Prof. Dr. Imam Suprayogo, M.A., Mantan Rektor UIN Maliki Malang dalam materinya menyampaikan “Orang radikal adalah orang yang kecewa, orang yang sakit hati melihat orang-orang sukses, dia tidak sukses. Kenapa tidak sukses, karena tidak belajar.
Mengakibatkan ia menjadi marah, orang yang marah adalah orang yang radikal. Dengan kita selalu ingat Rasulullah, ingat Allah maka hati ini lalu menjadi damai.”
“Perlu di kaji ulang kata Kafir yang dipakai oleh teroris itu. Jangan-jangan kata kafir itu tidak untuk mendefinisikan orang-orang yang tidak setuju dengan dia. Jangan-jangan yang dikatakan kafir itu di sini, di dalam hati kita. Karena hati kita kadang-kadang mukmin dan kadang-kadang kafir. Karena hati selalu berbolak balik.” tegasnya.

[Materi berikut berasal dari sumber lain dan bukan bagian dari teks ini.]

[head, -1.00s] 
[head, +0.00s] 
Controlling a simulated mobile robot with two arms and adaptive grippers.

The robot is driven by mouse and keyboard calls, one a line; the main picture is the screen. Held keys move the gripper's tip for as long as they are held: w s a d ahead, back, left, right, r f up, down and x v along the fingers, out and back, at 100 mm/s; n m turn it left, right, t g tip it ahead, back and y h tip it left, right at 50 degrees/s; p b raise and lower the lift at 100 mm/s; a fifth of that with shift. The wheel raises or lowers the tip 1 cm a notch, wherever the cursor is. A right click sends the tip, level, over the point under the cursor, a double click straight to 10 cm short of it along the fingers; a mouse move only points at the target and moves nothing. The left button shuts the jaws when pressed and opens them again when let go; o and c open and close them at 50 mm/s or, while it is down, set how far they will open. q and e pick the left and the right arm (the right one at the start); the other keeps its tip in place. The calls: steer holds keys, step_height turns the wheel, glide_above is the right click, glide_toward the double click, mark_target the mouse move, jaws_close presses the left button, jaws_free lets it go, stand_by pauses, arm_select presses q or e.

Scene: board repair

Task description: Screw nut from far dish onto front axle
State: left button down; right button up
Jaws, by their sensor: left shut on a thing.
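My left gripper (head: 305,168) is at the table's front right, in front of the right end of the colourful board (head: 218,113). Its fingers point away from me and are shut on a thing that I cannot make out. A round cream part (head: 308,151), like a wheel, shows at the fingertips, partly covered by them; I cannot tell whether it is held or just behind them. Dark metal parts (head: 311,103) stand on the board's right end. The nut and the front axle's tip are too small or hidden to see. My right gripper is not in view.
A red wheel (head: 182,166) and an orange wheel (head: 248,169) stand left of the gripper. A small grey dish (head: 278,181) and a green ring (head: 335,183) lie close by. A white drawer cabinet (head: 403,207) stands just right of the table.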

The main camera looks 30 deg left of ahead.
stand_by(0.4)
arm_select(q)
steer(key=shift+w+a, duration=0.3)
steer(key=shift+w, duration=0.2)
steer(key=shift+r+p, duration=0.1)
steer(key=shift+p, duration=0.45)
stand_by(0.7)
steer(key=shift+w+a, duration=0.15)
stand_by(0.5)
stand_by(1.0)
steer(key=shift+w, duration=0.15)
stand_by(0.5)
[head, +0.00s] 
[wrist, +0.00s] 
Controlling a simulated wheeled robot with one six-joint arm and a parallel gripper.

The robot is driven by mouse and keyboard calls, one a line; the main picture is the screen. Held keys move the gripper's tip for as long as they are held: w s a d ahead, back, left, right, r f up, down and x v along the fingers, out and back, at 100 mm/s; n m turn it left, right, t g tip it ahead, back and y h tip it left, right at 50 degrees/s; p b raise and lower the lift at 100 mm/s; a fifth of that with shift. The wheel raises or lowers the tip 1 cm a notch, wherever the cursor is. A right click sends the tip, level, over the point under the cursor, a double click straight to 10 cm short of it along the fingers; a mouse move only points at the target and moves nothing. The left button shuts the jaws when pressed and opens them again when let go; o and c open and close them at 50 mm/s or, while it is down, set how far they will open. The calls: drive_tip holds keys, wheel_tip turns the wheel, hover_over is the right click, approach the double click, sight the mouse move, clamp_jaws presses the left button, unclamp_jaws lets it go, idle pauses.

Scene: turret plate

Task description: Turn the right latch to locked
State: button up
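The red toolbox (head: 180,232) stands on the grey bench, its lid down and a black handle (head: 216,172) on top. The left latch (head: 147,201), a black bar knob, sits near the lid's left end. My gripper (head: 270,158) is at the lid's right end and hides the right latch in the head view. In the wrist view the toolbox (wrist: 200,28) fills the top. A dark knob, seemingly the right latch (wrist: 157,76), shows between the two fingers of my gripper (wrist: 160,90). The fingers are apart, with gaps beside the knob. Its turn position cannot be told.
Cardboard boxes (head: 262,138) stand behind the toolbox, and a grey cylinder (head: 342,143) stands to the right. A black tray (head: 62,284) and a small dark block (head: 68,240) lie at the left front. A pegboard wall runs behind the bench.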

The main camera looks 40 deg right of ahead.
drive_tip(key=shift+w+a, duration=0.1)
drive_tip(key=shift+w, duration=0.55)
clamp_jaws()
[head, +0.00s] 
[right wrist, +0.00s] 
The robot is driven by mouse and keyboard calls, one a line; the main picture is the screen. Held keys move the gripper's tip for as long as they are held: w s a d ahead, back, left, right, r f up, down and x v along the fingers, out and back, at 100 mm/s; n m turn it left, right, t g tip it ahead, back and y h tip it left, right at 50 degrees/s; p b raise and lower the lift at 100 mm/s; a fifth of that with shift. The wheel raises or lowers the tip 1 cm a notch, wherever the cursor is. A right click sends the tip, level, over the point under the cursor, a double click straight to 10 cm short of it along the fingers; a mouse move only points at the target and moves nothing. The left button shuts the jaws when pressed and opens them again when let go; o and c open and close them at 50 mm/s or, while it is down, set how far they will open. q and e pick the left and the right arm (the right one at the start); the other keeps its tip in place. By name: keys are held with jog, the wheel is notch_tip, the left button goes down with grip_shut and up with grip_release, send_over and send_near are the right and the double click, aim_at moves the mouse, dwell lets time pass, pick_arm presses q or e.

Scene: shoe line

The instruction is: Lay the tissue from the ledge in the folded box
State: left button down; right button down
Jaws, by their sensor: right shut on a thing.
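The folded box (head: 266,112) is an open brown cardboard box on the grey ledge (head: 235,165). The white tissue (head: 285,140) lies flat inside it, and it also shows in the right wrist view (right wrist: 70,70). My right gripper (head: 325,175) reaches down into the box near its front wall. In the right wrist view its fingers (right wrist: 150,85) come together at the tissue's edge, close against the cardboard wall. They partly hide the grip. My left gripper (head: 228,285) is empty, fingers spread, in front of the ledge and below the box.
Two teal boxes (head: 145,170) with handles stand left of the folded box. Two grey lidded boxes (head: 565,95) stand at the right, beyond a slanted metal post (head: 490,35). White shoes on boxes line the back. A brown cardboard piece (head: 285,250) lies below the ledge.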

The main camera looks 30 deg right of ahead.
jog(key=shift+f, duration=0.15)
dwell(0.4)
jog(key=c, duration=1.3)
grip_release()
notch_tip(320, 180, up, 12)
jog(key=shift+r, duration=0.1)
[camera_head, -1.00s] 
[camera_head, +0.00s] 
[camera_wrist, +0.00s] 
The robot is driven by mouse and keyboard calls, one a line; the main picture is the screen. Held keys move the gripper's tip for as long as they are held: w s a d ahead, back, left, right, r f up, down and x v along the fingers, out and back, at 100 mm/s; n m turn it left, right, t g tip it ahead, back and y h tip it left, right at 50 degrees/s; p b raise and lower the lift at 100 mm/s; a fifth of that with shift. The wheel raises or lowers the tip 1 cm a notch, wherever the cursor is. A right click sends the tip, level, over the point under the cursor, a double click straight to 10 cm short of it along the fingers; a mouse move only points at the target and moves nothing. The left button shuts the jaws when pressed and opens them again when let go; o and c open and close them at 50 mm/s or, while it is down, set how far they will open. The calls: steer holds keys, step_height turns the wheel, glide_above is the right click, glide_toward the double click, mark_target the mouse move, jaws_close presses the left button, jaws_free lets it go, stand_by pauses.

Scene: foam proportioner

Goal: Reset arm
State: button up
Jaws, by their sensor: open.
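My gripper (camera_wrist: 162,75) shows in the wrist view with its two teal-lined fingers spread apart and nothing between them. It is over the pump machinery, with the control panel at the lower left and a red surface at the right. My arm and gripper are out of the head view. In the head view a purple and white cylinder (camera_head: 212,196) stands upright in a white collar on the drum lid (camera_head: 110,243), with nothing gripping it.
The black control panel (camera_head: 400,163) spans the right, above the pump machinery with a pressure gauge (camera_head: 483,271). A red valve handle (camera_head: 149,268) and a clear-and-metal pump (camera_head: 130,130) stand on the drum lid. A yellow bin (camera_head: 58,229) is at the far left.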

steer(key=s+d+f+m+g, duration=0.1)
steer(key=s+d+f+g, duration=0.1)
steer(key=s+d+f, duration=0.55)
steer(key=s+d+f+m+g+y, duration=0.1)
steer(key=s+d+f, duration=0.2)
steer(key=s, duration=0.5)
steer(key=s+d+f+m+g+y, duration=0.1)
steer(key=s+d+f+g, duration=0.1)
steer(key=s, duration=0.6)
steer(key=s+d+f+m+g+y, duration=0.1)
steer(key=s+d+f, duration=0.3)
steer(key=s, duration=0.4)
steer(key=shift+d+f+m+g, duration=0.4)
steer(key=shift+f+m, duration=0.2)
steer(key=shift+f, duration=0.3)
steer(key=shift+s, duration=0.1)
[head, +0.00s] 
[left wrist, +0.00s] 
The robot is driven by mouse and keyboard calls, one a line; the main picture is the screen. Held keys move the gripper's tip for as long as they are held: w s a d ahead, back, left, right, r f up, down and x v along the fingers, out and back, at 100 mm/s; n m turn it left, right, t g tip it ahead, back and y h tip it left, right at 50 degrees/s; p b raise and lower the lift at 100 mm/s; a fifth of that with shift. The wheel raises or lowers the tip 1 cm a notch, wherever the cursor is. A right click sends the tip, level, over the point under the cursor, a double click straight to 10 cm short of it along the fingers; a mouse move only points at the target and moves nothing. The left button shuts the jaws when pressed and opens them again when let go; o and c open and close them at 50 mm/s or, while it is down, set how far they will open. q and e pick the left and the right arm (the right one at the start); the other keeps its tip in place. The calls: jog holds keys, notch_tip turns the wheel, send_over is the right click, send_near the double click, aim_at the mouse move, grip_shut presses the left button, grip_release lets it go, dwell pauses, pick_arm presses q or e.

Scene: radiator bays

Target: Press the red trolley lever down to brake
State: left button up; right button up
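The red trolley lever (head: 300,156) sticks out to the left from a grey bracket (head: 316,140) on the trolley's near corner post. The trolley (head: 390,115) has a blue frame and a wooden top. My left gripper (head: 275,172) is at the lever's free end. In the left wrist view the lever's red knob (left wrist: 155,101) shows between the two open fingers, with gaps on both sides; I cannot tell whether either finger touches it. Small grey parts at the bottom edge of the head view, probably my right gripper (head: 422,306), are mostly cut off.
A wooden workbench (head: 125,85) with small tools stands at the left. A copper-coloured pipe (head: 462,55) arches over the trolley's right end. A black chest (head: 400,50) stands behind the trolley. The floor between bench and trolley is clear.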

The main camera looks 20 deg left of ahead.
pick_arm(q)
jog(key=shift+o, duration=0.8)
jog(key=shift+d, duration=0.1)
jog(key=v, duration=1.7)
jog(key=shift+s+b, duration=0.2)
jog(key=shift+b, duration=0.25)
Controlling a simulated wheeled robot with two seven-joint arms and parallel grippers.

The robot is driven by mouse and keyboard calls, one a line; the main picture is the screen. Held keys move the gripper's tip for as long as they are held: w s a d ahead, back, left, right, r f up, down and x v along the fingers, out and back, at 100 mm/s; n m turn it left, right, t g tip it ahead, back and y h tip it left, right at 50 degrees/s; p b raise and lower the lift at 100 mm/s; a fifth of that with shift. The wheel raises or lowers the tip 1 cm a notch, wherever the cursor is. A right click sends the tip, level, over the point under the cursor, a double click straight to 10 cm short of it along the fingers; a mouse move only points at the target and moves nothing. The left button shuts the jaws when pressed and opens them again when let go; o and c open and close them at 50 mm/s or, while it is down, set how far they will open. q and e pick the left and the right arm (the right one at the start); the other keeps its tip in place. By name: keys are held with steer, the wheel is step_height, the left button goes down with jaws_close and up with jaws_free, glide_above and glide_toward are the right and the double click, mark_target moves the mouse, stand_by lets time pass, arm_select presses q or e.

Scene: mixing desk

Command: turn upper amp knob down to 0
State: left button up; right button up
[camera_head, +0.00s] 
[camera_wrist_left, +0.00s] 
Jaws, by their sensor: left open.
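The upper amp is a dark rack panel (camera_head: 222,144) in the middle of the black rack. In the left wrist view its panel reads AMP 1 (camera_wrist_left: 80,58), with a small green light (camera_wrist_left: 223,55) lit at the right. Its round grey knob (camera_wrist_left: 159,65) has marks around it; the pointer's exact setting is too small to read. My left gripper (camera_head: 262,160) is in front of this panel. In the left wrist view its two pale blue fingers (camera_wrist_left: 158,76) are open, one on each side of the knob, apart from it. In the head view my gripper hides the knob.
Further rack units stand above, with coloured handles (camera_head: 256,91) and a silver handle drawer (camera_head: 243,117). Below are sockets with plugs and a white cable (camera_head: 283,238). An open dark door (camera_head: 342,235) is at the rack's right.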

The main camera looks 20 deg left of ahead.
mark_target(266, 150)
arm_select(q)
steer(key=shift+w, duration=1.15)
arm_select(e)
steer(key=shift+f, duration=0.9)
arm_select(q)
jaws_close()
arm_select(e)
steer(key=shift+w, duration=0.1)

“Saya pernah bilang kepada mantan teroris yang ingin terjadi perang di Indonesia. ‘sesungguhnya kita selalu dalam keadaan perang. Karena perang itu ada dua jenis, yaitu perang kecil dan perang besar. Perang kecil adalah perang fisik seperti Perang Uhud, Perang Badar. Selain itu ada perang besar, perang melawan hawa nafsu kepada diri sendiri.’ Kita harus bisa perang melawan hawa nafsu.” nasihatnya.
Prof. Dr. M. Amin Abdullah Mantan Rektor UIN Sunan Kalijaga Yogyakarta. Menyampaikan pemaparan tentang Radikalisme “HTI bisa dibubarkan tapi nyatanya semua aktivisnya masih ada. Makanya disitu ada problem ideologi. Kita harus menjalankan dan memahami Islam secara benar. Kita harus melihat lagi apakah pendidikan agama kita sudah benar, pendidikan fiqih, pendidikan kalam. Karena pendidikan fiqih dan kalam memiliki peran yang besar, kalau disalah pahami jadi ideologi politik, lalu menjadi ideologi khilafah sehingga seorah-olah berhadapan dengan Pancasila dan NKRI.” urainya.